§ **Task objective**
Copy every line that contains the string "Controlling" from the entries below.

§ **Entries provided**

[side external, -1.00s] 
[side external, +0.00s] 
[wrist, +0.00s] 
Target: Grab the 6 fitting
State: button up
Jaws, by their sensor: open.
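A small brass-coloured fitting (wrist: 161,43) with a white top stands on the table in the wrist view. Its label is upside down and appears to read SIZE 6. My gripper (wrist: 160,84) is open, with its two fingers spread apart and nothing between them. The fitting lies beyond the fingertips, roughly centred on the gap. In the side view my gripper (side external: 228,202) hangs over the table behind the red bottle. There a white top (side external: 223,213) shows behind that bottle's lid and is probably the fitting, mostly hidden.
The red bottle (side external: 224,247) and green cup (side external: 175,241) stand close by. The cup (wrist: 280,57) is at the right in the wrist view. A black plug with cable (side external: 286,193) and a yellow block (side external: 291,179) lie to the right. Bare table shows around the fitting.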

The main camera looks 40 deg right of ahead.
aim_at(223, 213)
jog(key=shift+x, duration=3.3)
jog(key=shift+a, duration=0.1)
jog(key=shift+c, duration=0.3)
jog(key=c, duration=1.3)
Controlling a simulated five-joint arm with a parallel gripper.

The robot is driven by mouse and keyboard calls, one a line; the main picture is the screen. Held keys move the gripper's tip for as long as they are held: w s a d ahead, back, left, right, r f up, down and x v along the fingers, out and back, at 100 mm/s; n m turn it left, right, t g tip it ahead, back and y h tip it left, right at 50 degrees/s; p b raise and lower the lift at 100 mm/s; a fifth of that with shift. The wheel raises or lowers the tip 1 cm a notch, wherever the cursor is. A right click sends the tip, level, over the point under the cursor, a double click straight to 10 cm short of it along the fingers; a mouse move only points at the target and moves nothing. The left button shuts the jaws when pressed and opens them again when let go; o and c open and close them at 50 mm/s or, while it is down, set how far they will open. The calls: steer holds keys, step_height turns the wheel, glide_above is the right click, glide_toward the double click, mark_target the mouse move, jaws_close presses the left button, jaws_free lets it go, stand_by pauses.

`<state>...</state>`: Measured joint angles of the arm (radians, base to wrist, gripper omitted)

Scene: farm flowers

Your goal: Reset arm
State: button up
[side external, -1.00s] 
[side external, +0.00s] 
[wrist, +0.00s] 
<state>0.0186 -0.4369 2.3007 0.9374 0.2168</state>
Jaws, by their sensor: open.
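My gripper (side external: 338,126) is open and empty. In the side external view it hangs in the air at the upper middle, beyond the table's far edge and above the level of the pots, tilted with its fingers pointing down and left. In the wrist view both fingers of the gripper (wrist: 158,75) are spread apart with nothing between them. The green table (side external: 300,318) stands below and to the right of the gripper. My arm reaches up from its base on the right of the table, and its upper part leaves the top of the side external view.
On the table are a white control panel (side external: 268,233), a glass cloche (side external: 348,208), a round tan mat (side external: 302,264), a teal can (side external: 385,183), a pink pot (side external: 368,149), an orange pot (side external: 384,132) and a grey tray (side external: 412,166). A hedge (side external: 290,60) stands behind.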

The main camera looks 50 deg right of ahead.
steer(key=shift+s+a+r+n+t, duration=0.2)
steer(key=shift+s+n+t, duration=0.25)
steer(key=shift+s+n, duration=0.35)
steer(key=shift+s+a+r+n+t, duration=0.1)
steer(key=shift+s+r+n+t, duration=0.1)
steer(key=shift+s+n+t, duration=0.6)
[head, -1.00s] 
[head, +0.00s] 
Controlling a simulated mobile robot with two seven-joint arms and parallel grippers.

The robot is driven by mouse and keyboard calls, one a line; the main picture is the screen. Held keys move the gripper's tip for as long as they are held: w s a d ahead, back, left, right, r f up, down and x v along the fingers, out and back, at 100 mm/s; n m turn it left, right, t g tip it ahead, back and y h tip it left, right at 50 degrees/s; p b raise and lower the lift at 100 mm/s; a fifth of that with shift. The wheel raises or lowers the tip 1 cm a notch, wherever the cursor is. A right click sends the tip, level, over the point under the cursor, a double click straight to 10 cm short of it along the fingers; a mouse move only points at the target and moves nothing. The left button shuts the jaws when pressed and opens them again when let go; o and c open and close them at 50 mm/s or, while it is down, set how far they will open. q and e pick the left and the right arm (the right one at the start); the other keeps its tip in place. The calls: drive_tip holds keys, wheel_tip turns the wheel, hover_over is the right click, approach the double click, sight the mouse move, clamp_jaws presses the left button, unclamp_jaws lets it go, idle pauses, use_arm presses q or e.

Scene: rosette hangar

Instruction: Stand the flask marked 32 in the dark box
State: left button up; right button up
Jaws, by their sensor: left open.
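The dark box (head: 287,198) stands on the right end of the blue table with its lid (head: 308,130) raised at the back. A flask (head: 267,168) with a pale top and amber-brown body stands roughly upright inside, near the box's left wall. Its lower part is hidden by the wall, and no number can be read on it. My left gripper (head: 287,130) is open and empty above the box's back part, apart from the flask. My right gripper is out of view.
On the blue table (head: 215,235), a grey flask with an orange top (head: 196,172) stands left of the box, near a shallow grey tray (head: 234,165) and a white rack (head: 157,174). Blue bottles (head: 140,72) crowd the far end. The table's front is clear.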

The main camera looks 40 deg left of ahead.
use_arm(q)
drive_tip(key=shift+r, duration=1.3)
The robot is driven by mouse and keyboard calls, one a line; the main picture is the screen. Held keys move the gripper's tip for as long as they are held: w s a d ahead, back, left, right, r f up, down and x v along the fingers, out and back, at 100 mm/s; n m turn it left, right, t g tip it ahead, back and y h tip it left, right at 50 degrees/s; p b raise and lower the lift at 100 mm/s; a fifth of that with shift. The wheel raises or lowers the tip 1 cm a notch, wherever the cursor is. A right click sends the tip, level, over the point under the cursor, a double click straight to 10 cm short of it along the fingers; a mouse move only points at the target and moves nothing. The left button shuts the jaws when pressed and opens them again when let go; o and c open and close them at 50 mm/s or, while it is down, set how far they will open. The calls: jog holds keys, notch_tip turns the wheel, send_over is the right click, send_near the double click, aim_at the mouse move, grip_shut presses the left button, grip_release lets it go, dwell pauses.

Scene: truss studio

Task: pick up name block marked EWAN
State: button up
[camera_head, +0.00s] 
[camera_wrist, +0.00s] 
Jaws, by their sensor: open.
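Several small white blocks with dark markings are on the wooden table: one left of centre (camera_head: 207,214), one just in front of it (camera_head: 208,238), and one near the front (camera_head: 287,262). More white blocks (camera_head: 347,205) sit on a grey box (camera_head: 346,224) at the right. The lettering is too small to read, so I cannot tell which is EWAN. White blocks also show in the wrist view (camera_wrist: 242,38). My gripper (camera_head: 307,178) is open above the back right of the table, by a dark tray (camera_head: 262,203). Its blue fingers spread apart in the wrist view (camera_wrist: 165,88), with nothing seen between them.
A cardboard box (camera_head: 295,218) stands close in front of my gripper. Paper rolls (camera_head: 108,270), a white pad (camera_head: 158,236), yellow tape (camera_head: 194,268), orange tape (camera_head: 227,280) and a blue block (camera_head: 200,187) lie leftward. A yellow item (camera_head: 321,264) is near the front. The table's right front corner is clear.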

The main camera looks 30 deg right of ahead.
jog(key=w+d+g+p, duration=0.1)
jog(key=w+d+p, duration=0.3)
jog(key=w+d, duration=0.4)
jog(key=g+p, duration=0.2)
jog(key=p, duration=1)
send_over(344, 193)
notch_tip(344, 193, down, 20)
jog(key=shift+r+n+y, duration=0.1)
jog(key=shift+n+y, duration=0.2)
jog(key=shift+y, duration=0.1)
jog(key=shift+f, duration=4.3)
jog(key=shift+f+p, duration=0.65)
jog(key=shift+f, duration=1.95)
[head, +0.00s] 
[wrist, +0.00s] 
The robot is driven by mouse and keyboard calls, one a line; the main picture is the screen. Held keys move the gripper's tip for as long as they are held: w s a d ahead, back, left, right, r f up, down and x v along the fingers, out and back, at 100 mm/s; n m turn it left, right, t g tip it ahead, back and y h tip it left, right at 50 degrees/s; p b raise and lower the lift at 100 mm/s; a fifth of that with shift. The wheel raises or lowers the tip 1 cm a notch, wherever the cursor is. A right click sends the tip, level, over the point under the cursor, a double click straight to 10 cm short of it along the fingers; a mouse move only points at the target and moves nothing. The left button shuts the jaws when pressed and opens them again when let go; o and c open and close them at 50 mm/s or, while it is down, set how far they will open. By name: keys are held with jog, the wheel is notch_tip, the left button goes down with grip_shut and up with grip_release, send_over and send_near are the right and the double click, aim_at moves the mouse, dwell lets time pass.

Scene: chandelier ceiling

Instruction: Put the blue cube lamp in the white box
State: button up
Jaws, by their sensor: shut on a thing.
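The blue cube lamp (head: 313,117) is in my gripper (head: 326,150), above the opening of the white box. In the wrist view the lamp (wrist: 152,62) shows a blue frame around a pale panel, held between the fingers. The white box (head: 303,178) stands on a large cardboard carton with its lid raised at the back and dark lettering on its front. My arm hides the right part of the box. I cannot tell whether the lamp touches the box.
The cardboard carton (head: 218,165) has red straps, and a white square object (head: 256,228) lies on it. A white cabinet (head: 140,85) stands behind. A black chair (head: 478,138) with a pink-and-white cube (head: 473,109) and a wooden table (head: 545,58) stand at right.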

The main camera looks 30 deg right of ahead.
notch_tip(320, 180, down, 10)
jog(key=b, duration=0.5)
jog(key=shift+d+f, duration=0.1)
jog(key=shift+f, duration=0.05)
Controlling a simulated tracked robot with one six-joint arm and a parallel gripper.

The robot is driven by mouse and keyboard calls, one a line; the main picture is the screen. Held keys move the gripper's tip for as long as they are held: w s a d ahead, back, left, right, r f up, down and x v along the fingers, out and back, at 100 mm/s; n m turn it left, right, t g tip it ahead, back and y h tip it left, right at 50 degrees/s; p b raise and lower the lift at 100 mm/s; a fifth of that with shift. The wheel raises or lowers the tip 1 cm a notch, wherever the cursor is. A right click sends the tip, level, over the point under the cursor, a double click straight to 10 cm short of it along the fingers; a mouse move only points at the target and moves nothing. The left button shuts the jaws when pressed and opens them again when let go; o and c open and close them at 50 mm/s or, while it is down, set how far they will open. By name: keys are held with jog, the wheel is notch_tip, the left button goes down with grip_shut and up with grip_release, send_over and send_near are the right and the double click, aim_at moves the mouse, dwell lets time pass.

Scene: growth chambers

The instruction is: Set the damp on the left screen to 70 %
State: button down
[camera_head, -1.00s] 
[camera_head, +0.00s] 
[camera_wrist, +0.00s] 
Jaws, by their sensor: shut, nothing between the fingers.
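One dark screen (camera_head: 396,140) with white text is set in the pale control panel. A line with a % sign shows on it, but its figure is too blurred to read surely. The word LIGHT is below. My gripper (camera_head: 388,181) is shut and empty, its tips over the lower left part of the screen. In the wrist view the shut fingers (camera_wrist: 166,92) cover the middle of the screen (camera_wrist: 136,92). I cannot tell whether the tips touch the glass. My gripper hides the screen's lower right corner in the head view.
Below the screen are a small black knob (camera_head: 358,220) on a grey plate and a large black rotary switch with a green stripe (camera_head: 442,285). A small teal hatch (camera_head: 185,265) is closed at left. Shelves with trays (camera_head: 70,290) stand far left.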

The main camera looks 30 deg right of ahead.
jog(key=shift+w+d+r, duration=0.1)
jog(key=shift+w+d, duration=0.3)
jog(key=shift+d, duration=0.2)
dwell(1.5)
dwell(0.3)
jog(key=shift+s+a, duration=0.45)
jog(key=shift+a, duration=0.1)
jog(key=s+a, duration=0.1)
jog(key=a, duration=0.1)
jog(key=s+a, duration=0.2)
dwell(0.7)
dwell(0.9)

§ **Solution to the problem**
Controlling a simulated five-joint arm with a parallel gripper.
Controlling a simulated mobile robot with two seven-joint arms and parallel grippers.
Controlling a simulated tracked robot with one six-joint arm and a parallel gripper.

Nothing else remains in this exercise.